Actually, the canard regarding bidding for public contracts is that all professional services should be exempt. A new contract with a company that provides house-arrest monitoring bracelets, for example, unshackles taxpayers from a lousy deal that had been achieved by negotiation.
The county will save a whopping $240,000 a year on the deal with Behavioral Interventions Inc. That company had a negotiated contract under which it charged $5.68 per bracelet per day, but competitive bidding forced it to reduce its price to $1.30 per day.
And that's just the direct savings.
Under the bidding process, the company also raised a ceiling on the number of bracelets it would provide from 150 to 500. That, in turn, means that more convicts who are eligible for home confinement will be sentenced to it rather than to the county prison, potentially saving hundreds of thousands of dollars in incarceration costs.

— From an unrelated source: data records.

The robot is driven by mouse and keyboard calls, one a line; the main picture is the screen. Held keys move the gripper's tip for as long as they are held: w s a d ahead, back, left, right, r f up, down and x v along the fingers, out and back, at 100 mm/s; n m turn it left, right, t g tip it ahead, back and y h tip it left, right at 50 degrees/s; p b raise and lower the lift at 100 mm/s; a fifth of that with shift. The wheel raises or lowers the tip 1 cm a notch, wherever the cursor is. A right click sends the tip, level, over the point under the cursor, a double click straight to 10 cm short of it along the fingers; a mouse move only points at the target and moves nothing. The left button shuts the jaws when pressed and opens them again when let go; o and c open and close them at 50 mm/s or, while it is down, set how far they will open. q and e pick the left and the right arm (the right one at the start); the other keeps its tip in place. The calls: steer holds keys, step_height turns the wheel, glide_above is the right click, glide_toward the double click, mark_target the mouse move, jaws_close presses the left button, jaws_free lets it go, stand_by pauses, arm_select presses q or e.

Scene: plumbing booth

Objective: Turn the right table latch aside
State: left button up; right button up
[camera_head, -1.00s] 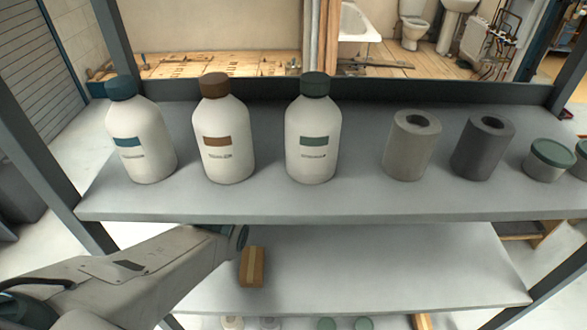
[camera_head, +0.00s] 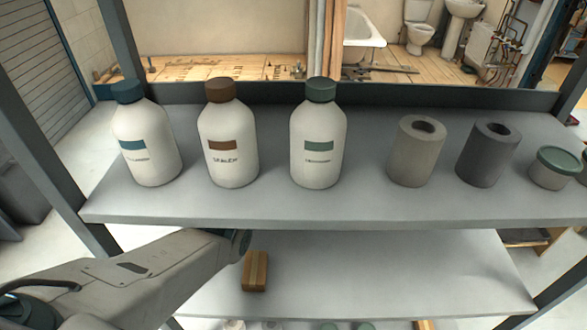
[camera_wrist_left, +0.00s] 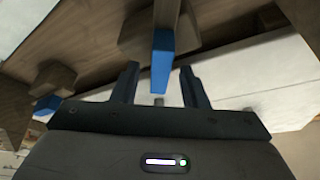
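In the left wrist view, a latch with a blue end (camera_wrist_left: 162,62) hangs down from a brown wooden block. A second blue-tipped wooden piece (camera_wrist_left: 46,104) shows at the left; I cannot tell which is the right table latch. My left gripper (camera_wrist_left: 158,72) is open, and the nearer blue end shows between its two dark fingers. A gap shows on each side, and I cannot tell whether anything touches. In the head view my left arm reaches in from the left below the upper shelf, with its fingers out of sight. My right gripper is in neither view.
The upper shelf (camera_head: 270,207) holds three white bottles (camera_head: 233,145), two grey cylinders (camera_head: 416,150) and a green-lidded tub (camera_head: 556,168). A small wooden block (camera_head: 255,272) lies on the lower shelf (camera_head: 400,270) beside my arm. The lower shelf is clear to its right.

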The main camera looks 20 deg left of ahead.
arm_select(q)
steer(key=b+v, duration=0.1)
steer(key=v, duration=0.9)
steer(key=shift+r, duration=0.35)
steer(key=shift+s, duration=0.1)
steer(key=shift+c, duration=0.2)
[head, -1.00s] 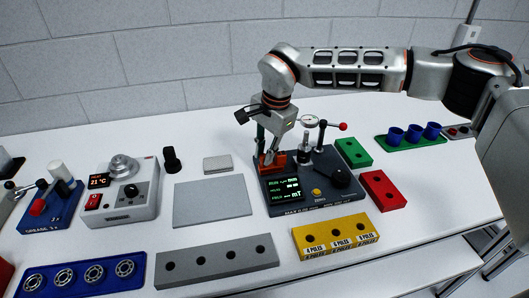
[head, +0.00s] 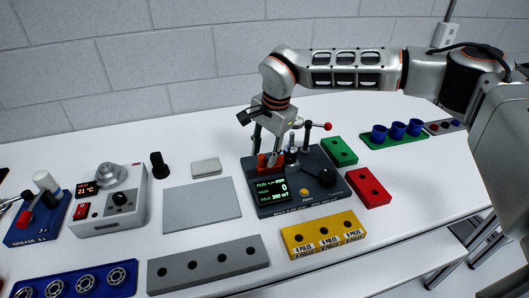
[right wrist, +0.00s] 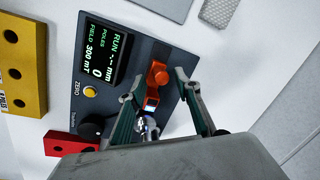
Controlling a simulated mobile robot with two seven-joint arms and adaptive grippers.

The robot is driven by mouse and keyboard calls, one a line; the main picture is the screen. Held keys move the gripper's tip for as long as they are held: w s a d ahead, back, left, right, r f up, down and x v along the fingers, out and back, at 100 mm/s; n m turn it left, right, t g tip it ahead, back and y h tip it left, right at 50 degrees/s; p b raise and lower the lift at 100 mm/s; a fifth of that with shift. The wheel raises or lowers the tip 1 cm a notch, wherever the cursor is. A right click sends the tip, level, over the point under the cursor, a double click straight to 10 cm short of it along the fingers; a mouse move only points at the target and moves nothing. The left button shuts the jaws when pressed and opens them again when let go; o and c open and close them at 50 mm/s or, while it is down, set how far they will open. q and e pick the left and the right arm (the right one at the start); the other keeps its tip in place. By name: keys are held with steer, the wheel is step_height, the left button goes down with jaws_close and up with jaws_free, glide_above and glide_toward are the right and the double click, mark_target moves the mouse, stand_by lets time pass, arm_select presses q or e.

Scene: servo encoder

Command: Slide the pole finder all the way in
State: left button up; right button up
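The dark tester (head: 330,200) stands mid-table with a lit screen reading RUN, POLES 0 and FIELD 300 mT. An orange block with a knob, likely the pole finder (right wrist: 158,74), sits on its top plate; it also shows in the head view (head: 263,161). A shiny metal spindle stands beside it, partly hidden. My right gripper (right wrist: 172,90) points down over the tester. Its fingers are apart, one on each side of the orange part and spindle, with visible gaps. Contact with the orange part cannot be told. My left gripper is not in view.
A yellow block (head: 322,236) lies in front of the tester, with red (head: 368,187) and green (head: 338,151) blocks to its right. A bare grey mat (head: 202,204) lies left.

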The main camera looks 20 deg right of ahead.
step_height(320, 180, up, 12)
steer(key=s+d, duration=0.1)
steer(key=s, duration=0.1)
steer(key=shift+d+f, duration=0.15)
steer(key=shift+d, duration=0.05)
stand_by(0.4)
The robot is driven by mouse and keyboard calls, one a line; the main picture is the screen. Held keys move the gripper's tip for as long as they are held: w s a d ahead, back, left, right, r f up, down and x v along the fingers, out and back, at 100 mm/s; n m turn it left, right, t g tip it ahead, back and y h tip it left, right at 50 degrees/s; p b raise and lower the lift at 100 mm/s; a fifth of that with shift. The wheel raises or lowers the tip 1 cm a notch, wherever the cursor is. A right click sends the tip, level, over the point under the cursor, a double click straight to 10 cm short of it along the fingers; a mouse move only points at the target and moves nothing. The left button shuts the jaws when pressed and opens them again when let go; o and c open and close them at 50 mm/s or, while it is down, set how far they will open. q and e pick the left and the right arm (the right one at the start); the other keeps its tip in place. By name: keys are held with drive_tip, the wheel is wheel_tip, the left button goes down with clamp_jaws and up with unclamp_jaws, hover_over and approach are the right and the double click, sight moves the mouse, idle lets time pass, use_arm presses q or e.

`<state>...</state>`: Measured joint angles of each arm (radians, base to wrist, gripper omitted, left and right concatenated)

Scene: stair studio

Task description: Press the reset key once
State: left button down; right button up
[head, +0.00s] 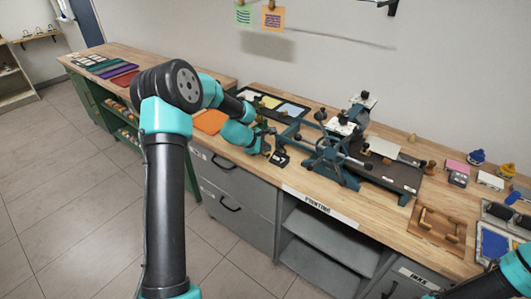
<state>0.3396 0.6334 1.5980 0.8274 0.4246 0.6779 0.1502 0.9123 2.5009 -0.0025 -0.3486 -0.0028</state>
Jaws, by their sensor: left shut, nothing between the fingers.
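I cannot make out a reset key anywhere in the head view; any such key is hidden or too small to tell. My left gripper (280,158) is shut and empty. It is over the front edge of the wooden bench, just left of the dark teal press. A small dark device with a pinkish face (458,179) sits on the bench to the right of the press, far from my left gripper. I cannot tell whether it carries the key. My right gripper is out of view; only part of my right arm shows at the bottom right.
The press (328,152) with its spoked wheel fills the middle of the bench (395,213). A wooden rack (437,228), a pink block (457,166) and blue-and-yellow items (477,157) stand to the right. Grey drawers (235,205) and open shelves lie below.

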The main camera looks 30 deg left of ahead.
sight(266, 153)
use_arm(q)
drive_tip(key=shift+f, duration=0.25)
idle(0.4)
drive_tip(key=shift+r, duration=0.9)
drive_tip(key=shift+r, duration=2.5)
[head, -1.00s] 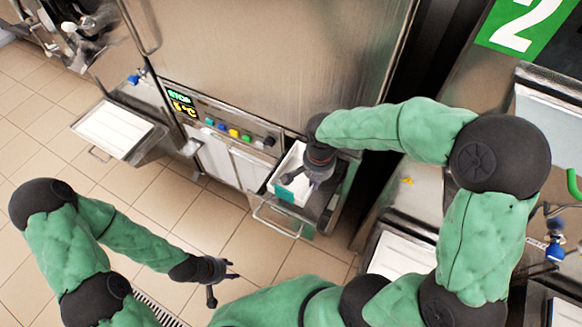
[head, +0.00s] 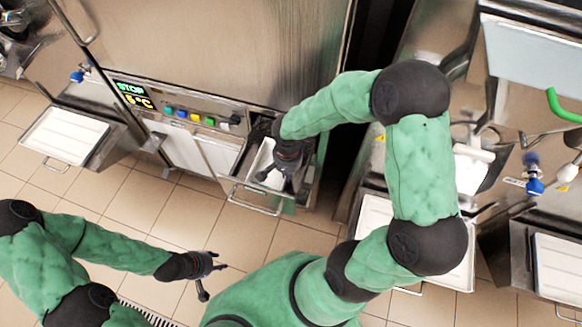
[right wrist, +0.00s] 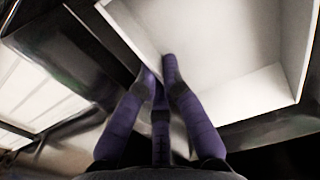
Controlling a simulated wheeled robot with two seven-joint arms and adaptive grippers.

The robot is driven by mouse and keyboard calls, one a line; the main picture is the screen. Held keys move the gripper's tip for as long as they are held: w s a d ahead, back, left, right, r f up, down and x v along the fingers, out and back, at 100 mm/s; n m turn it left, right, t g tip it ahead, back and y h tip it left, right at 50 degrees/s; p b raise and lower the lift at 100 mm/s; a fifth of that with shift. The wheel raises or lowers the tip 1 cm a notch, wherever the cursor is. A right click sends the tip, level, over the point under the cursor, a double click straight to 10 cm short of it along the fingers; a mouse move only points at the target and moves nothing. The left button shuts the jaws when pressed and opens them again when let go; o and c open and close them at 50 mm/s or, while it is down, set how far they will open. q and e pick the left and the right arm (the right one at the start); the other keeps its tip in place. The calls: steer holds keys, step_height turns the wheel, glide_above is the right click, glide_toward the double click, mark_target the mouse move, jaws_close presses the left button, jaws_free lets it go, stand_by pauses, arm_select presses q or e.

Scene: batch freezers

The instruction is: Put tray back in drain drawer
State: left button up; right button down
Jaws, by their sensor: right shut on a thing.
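The white tray (head: 262,158) is at the open metal drain drawer (head: 306,172) under the freezer's front panel. It appears to lie within the drawer's outline; whether it is fully seated is hidden by my gripper. My right gripper (head: 277,182) comes from above and is shut on the tray's side wall. In the right wrist view the purple fingers (right wrist: 160,72) close on the wall of the tray (right wrist: 235,65), whose empty inside shows to the right. My left gripper (head: 212,278) is open and empty above the floor, away from the drawer.
The freezer body (head: 205,65) with its button panel (head: 190,116) stands behind the drawer. The drawer's wire handle (head: 255,203) faces the floor. Other white trays stand at the left (head: 65,135) and right (head: 376,215). The tiled floor in front is clear.

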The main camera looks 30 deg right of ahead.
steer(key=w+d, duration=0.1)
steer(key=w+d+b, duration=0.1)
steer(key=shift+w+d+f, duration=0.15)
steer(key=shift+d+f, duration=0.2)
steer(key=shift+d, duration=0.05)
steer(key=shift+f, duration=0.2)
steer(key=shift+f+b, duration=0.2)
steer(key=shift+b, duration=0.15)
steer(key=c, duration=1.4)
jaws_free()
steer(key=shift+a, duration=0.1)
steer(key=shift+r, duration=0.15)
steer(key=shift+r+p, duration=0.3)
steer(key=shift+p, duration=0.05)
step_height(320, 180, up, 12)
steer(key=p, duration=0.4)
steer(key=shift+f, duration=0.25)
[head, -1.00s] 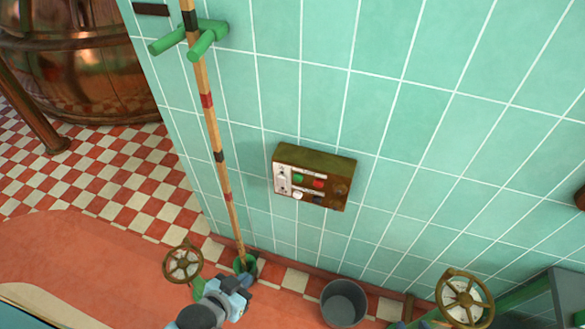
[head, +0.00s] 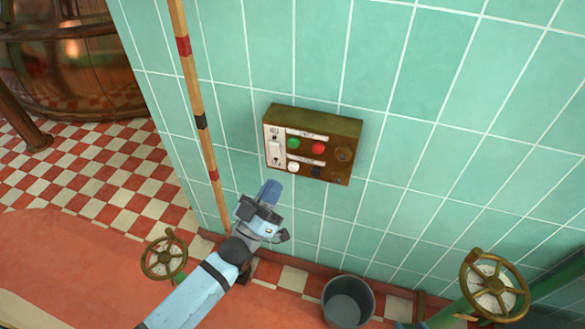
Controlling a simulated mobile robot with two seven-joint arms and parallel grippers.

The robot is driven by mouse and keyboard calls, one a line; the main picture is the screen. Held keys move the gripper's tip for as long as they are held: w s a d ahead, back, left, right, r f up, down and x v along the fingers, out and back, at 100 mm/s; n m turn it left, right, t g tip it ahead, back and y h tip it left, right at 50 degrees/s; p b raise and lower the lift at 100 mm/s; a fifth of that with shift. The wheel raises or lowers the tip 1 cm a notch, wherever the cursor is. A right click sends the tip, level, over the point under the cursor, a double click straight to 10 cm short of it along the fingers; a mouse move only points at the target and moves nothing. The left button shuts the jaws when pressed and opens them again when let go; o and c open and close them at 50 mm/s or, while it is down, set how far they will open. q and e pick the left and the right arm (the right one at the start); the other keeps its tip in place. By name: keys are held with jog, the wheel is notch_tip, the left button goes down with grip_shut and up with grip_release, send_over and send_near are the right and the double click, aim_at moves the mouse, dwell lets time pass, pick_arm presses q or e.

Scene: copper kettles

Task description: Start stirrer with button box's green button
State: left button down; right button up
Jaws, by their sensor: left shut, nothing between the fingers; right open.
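The button box (head: 345,157) is a brown metal box on the green tiled wall, in the middle of the head view. Its face carries a green button (head: 293,143), a red button (head: 318,148), a white button (head: 293,167) and a dark button (head: 317,172). A pale plate with a switch (head: 274,149) is at its left side. My left gripper (head: 271,190) is shut and empty, below and slightly left of the box, its blue tip pointing up toward it. A gap shows between tip and box. The stirrer cannot be made out. My right gripper is out of view.
A wooden pole (head: 200,120) with coloured bands stands along the wall left of the box. A grey bucket (head: 347,300) is on the floor below. Valve handwheels stand at left (head: 164,257) and right (head: 494,285). A copper kettle (head: 75,65) is at the back left.

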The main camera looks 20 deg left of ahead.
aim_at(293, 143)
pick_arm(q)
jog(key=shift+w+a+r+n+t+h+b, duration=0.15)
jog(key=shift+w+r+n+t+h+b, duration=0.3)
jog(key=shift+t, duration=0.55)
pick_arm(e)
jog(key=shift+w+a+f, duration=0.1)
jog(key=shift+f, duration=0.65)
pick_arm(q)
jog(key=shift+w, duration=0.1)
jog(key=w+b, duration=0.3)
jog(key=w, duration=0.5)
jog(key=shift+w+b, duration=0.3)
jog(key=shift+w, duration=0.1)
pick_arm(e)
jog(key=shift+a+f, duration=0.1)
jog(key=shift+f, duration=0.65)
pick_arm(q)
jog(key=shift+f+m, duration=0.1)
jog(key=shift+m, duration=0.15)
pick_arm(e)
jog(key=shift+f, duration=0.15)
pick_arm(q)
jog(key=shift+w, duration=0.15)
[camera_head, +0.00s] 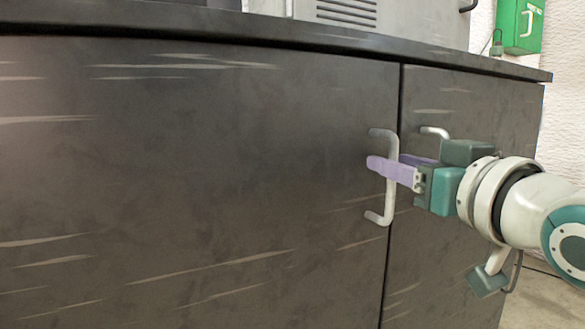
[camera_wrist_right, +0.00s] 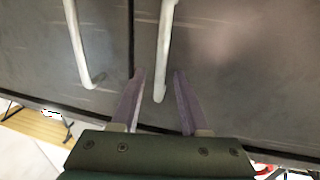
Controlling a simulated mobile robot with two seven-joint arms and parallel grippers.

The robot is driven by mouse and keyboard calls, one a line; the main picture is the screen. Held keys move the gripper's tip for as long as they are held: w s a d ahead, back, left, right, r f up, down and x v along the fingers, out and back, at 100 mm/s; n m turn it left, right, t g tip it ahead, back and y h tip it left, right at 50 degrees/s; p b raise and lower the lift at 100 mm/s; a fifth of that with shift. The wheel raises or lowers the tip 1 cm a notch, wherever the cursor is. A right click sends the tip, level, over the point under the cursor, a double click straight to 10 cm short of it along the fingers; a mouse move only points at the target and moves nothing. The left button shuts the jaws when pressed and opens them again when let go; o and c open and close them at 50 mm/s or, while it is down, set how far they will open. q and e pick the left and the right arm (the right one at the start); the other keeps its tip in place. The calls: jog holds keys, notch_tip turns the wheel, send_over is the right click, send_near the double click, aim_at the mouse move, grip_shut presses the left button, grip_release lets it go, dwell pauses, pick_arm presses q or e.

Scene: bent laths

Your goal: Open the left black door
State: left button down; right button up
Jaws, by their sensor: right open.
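The left black door (camera_head: 200,180) is a wide dark panel with pale streaks. It looks shut, with a thin dark gap along its right edge. Its handle (camera_head: 390,196) is a pale upright bar near that edge. My right gripper (camera_head: 387,162) reaches in from the right at the handle's upper half, with purple fingers open. In the right wrist view, this handle (camera_wrist_right: 165,45) stands between the two separated fingertips, and my right gripper (camera_wrist_right: 158,74) is not closed on it. I cannot tell whether a finger touches the bar. My left gripper is in neither view.
The right black door (camera_head: 450,105) adjoins, with its own handle (camera_head: 434,131) close behind my gripper; that handle also shows in the wrist view (camera_wrist_right: 80,45). A dark countertop (camera_head: 300,35) overhangs both doors, carrying a grey appliance (camera_head: 400,22). A green box (camera_head: 520,27) hangs on the wall.

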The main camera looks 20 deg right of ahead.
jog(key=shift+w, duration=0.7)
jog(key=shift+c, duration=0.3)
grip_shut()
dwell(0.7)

Minority Commissioner A.J. Munchak, who had been a majority commissioner with Mr. Cordaro, said this week that his administration had "goofed" by failing to seek bids for the bracelets before renewing the incredibly expensive contract. That's obvious, but it doesn't explain why his administration followed that wayward and expensive course.
Commissioners Corey O'Brien and Michael Washo were on the mark in pursuing bids, and they should systematically do so, with few exceptions, each time a negotiated contract for professional services comes up for renewal.